Aug. 22 (UPI) -- On this date in history:
In 1851, the U.S.-built schooner America outran a fleet of Britain's finest ships around England's Isle of Wight in an international race that became known as the America's Cup.
In 1881, American humanitarians Clara Barton and Adolphus Solomons founded the National Red Cross.
In 1911, Leonardo da Vinci's "Mona Lisa" was discovered stolen from the Louvre Museum in Paris. It was recovered two years later.
In 1922, Michael Collins, a founder of the Irish Republican Army and a key figure in Ireland's independence movement, was assassinated by political opponents.
In 1968, Pope Paul VI arrived in Colombia, becoming the first pontiff to visit South America.
In 1986, Kerr-McGee Corp. agreed to pay the estate of nuclear industry worker Karen Silkwood more than $1 million, ending a 10-year legal battle waged by her family over her exposure to radioactive materials at the company's Oklahoma plant.
In 2004, two masked robbers stole Edvard Munch's "The Scream" and another painting from the Munch Museum in Oslo, Norway.
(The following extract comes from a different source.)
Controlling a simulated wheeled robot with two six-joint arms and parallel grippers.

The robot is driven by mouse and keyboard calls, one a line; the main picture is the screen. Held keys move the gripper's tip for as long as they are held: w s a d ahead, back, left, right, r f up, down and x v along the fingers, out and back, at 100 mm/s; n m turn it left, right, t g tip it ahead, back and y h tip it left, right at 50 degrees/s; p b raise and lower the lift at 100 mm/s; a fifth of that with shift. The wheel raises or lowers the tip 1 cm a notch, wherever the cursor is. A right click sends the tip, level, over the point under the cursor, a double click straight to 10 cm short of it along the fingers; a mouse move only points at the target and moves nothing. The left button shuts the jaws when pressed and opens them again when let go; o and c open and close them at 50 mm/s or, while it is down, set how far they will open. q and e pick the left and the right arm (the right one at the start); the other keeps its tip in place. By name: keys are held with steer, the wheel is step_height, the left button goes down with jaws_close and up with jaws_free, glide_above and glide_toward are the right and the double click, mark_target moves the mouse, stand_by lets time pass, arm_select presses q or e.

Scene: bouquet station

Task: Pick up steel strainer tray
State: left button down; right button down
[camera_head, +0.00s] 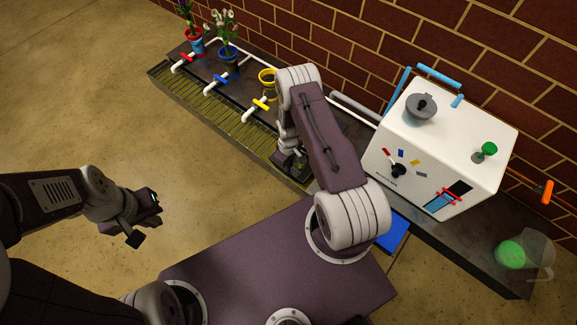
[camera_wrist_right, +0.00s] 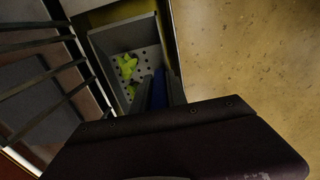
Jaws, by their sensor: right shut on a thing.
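The steel strainer tray (camera_wrist_right: 128,40) is a grey, box-shaped tray with a perforated floor, seen in the right wrist view. Yellow-green scraps (camera_wrist_right: 127,66) lie in it. My right gripper (camera_wrist_right: 156,92) is shut on the tray's near wall; its fingers hide part of that side. In the head view, my right gripper (camera_head: 292,162) is low at the front edge of the bench, and the arm mostly hides the tray. My left gripper (camera_head: 148,217) is open and empty over the floor at the left.
A slatted drain strip (camera_head: 215,105) runs along the bench front. Red, blue and yellow pots (camera_head: 267,78) with taps stand behind. Floor at left is clear.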

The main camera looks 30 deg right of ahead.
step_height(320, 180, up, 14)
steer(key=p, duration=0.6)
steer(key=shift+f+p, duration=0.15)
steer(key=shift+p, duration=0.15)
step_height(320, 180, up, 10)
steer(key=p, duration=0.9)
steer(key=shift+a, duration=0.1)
They were found about two years later and put back on display in 2008. "The Scream" had been stolen once before, 10 years earlier, but was recovered within three months.
In 2006, the U.S. Food and Drug Administration decided to make the "morning-after" contraceptive pill known as Plan B available without a prescription to people 18 and older.
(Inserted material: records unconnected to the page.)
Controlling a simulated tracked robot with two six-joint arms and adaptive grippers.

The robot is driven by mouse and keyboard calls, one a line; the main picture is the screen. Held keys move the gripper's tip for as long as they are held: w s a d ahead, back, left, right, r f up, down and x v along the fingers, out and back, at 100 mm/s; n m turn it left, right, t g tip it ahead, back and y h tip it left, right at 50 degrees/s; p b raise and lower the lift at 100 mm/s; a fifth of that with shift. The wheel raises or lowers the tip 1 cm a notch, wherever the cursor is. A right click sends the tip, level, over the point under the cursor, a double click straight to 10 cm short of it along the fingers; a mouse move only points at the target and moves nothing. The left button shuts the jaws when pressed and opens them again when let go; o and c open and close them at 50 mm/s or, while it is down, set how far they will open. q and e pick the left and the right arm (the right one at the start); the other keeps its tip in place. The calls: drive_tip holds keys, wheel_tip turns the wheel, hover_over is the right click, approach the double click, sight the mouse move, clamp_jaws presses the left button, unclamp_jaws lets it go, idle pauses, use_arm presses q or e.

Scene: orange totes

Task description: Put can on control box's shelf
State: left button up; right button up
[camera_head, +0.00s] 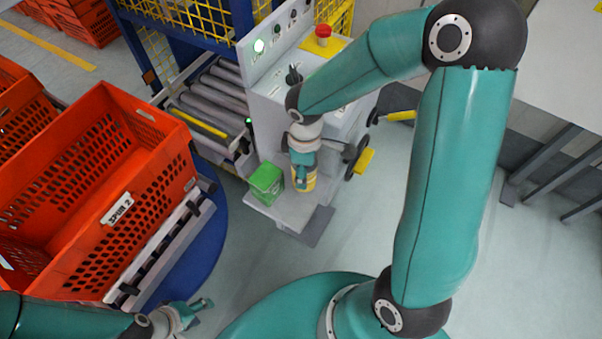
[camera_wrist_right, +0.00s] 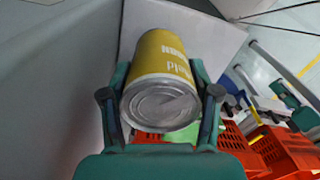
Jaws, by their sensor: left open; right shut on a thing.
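The yellow can (camera_head: 305,181) is at the control box's shelf (camera_head: 293,216), beside a green box (camera_head: 266,183). My right gripper (camera_head: 303,168) reaches down onto it from above and covers its upper part. In the right wrist view the can (camera_wrist_right: 163,57) shows yellow with a silver end, between both fingers of my right gripper (camera_wrist_right: 160,78), shut on it. I cannot tell whether its base touches the shelf. The control box (camera_head: 266,68) has a green light and a red button. My left gripper (camera_head: 190,312) is open and empty, low in the head view.
A large orange tote (camera_head: 122,185) stands at the left. A roller conveyor (camera_head: 215,100) lies between it and the control box. Black handles with yellow ends (camera_head: 364,161) stick out right of the shelf. A pale table (camera_head: 570,75) is at the right.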

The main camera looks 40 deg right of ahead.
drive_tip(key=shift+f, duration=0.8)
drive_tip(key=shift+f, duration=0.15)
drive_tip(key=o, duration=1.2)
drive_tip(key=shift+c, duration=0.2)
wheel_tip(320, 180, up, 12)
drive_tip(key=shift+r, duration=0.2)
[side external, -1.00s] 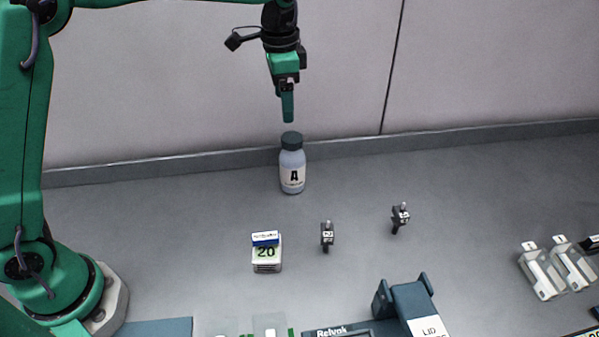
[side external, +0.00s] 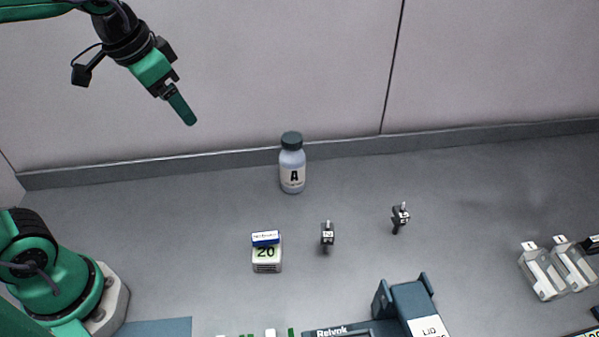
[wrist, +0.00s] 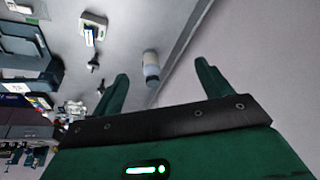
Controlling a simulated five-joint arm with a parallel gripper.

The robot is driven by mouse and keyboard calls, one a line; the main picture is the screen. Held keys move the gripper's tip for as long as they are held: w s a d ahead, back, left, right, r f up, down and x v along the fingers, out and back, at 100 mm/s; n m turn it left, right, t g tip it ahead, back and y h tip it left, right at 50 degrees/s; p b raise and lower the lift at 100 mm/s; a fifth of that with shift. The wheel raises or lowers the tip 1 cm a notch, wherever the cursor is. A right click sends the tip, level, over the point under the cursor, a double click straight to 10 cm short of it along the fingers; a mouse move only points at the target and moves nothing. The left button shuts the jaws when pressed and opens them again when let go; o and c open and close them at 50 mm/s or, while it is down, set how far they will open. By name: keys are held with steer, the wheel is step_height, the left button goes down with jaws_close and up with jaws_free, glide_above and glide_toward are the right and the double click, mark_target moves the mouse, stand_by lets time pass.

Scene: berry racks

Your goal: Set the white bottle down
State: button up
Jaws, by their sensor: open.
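The white bottle (side external: 292,166) has a dark cap and a label with a black "A". It stands upright on the grey surface near the back wall. My gripper (side external: 188,120) is up and to the left of the bottle, tilted down to the right, clear of it and empty. In the wrist view the bottle (wrist: 151,66) shows beyond and between the two spread green fingers of my gripper (wrist: 163,82).
A box marked "20" (side external: 267,254) with a blue-and-white block on top stands in front of the bottle. Two small dark clamp-like pieces (side external: 328,236) (side external: 400,217) stand to its right. A blue-grey holder marked "LID" (side external: 408,302) is at the front. Pale racks (side external: 543,270) are far right.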

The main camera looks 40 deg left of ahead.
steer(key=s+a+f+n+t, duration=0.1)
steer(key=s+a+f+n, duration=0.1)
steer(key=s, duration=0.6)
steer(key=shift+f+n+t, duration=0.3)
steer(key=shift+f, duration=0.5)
In 2013, former New England Patriots tight end Aaron Hernandez was indicted on a first-degree murder charge in the death of Odin Lloyd, a 27-year-old landscaper and acquaintance of the football player. In 2014, Hernandez was charged with two more murders. Hernandez killed himself in prison this spring.
In 2014, the United Nations reported that the death toll in three years of Syria's civil war had surpassed 191,000.